By Andrew Trounson, University of Melbourne
This article first appeared in Melbourne University’s Pursuit
Is the election of Donald Trump simply the way democracy works, or is the whole liberal democratic system under threat from a wave of citizen disenchantment? According to two political scientists who are paying attention to what the public are saying, we should be worried.
Long-running regular surveys around the world are showing falling support for democracy and a growing hankering for authoritarian rulers across the liberal democratic West, especially among the young. But rather than just citizens venting their spleen, research now suggests the surveys may be an early warning signal that democracy is heading for serious trouble.
In a paper due to be published in January in the Journal of Democracy, University of Melbourne political scientist Dr Roberto Stefan Foa and Dr Yascha Mounk, from Harvard University, show the public dissatisfaction with democracy we are seeing in surveys across the US and Europe was also present in public surveys in Venezuela and Poland years before their democracies were undermined by authoritarian regimes.
While the researchers acknowledge that democratic institutions in countries with long-established liberal democracies may be more resilient in the face of growing public dissatisfaction, they caution it would be folly to ignore the signs. Just look at the US.

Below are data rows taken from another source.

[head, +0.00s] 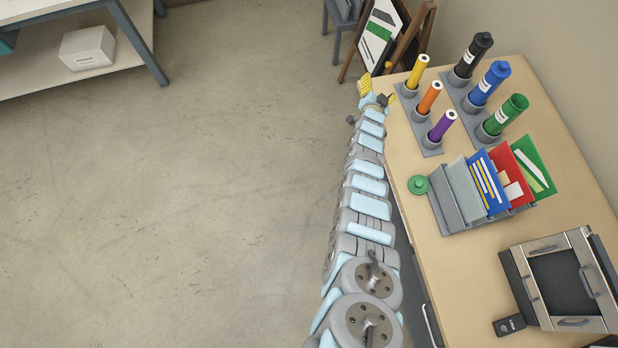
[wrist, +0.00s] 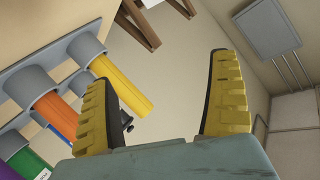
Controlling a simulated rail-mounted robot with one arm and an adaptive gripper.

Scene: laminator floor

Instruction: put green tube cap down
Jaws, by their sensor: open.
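The green tube cap (head: 418,184) is a round green disc with a small knob, lying on the wooden table near its left edge, beside the document rack. The green tube (head: 508,114) stands tilted in its grey holder farther back. My gripper (head: 366,82) has yellow fingers and is beyond the table's far left corner, well away from the cap. In the wrist view my gripper (wrist: 165,62) is open with nothing between its fingers, and the cap does not show there.
Black (head: 474,54) and blue (head: 490,82) tubes share the green tube's stand. Yellow (head: 417,71), orange (head: 430,97) and purple (head: 442,125) tubes stand nearer my arm. A document rack (head: 448,210) and a laminator (head: 515,275) occupy the near table. A board (head: 381,34) leans behind.

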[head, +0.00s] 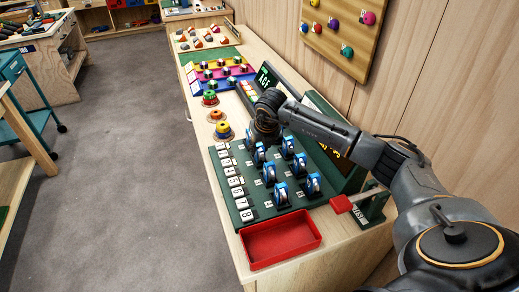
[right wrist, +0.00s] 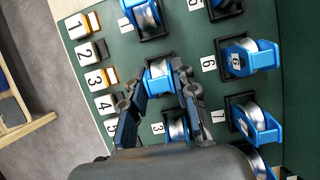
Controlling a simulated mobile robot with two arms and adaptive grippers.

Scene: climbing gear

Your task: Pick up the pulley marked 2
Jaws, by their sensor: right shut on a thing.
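My right gripper (right wrist: 161,72) is closed around a blue pulley with a silver wheel (right wrist: 157,88) in the left column of the dark green board (right wrist: 105,75). The pulley sits between the top pulley and the one beside label 3, across from label 6. Its own number is not readable here. In the head view my right gripper (head: 264,132) is over the far part of the board, with the gripped pulley (head: 259,155) just below it. I cannot tell whether this pulley is clear of its base. My left gripper is not in view.
Close neighbours are the top pulley (right wrist: 147,18), the pulley by label 3 (right wrist: 176,126) and pulley 6 (right wrist: 251,56). Numbered switches (head: 236,182) line the board's left edge. An empty red tray (head: 280,240) is in front. A red-ended test lever (head: 342,203) stands at right.

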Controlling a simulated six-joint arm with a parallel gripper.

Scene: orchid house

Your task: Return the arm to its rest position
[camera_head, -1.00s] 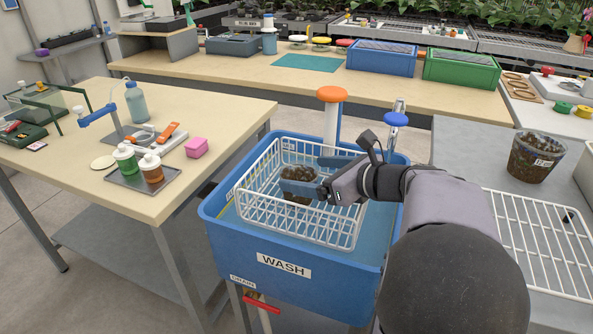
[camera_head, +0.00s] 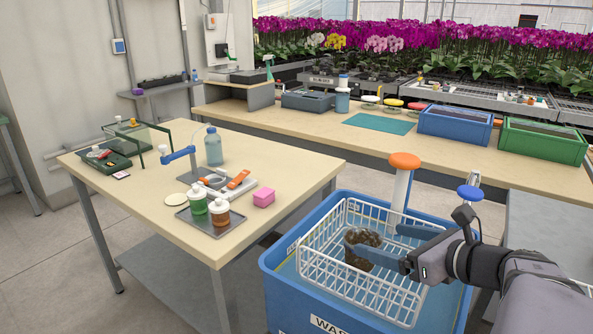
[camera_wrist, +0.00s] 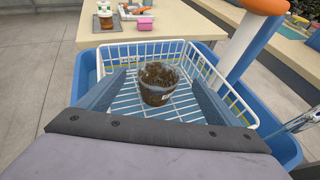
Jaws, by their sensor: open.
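My gripper (camera_head: 378,245) is open, with its two blue-grey fingers reaching into the white wire basket (camera_head: 318,268) in the blue wash tub (camera_head: 276,262). A clear pot of brown bark (camera_head: 362,240) stands in the basket beyond and between the fingers. In the wrist view the pot (camera_wrist: 157,84) stands upright on the basket's wire floor, with visible space between it and each finger. In the head view one finger overlaps the pot, so part of it is hidden.
A wooden table (camera_head: 150,190) with bottles and a pink block (camera_head: 263,197) stands to the left. The back bench holds a blue crate (camera_head: 455,126) and a green crate (camera_head: 541,142).

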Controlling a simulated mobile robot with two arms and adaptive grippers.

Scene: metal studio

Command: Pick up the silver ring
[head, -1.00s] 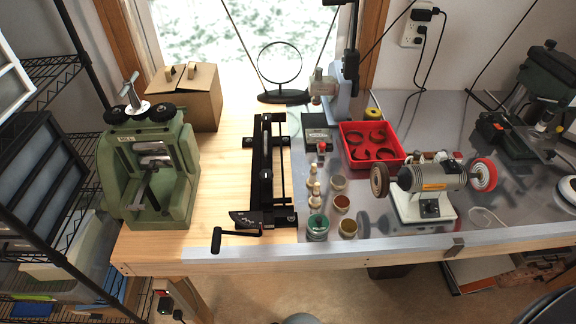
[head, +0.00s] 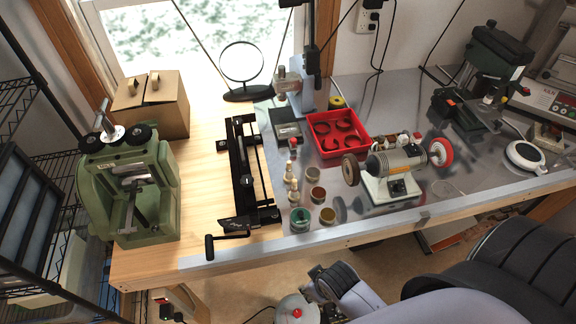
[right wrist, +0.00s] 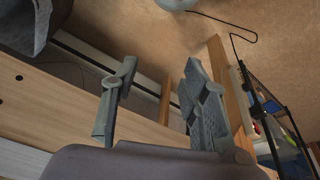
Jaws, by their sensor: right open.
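I cannot make out the silver ring for sure. A thin, pale loop (head: 445,187) lies on the metal sheet in the head view, just below the red wheel of the polishing motor; it is too small and faint to identify. My right gripper (right wrist: 160,65) shows in the right wrist view with its two fingers wide apart and nothing between them. It is over the floor beside the bench's wooden edge, away from the loop. In the head view my right arm reaches in from the bottom right, in front of the bench. My left gripper is out of view.
The polishing motor (head: 397,165) stands between the red tray (head: 330,155) of dark curved pieces and a white round dish (head: 525,155). Several small jars (head: 300,219) sit near the front edge. A green press (head: 125,190) stands at left. The front metal strip is mostly clear.

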A year ago Dr Foa and Dr Mounk warned in a New York Times article they were worried about the consequences of falling support for democracy in the US. Now, US voters have elected as President a man who during his campaign openly attacked key democratic institutions such as the judiciary and media, and even suggested he wouldn’t accept the election result if he lost.
READING THE WARNING SIGNS
“It’s been a bit surreal,” says Dr Foa. “Trump has astonished everyone, and it’s strange in a way that I’m astonished when Yascha and I had been writing and warning about this.
“Back then we were writing about something that was hypothetical, but it is becoming very real. We’ve done something that rarely happens in social sciences – we’ve spotted a change coming, and watched it come closer and closer before it now hits us.”
Their data is mainly based on the World Values Survey, based in Sweden, that polls people across 100 countries. The US 2011 survey result showed that the proportion of people describing democracy as a “bad” way to run the country was increasing and running at over 20 per cent among 16-34-year-olds. Support among Americans for military rule over democracy had risen from 1-in-16 in 1995 to 1-in-6 by 2011.
What they have found is evidence that waning public support for democracy can be an early indicator that democracies are becoming brittle and vulnerable to populist takeover, despite traditional indicators suggesting that civil freedom and democracy are healthy in a country. It is a radical idea that casts serious doubt over previous notions that once established and consolidated, a liberal democracy is here to stay. They coined the term “deconsolidation” to describe the process that is going on when public support for democratic systems is falling.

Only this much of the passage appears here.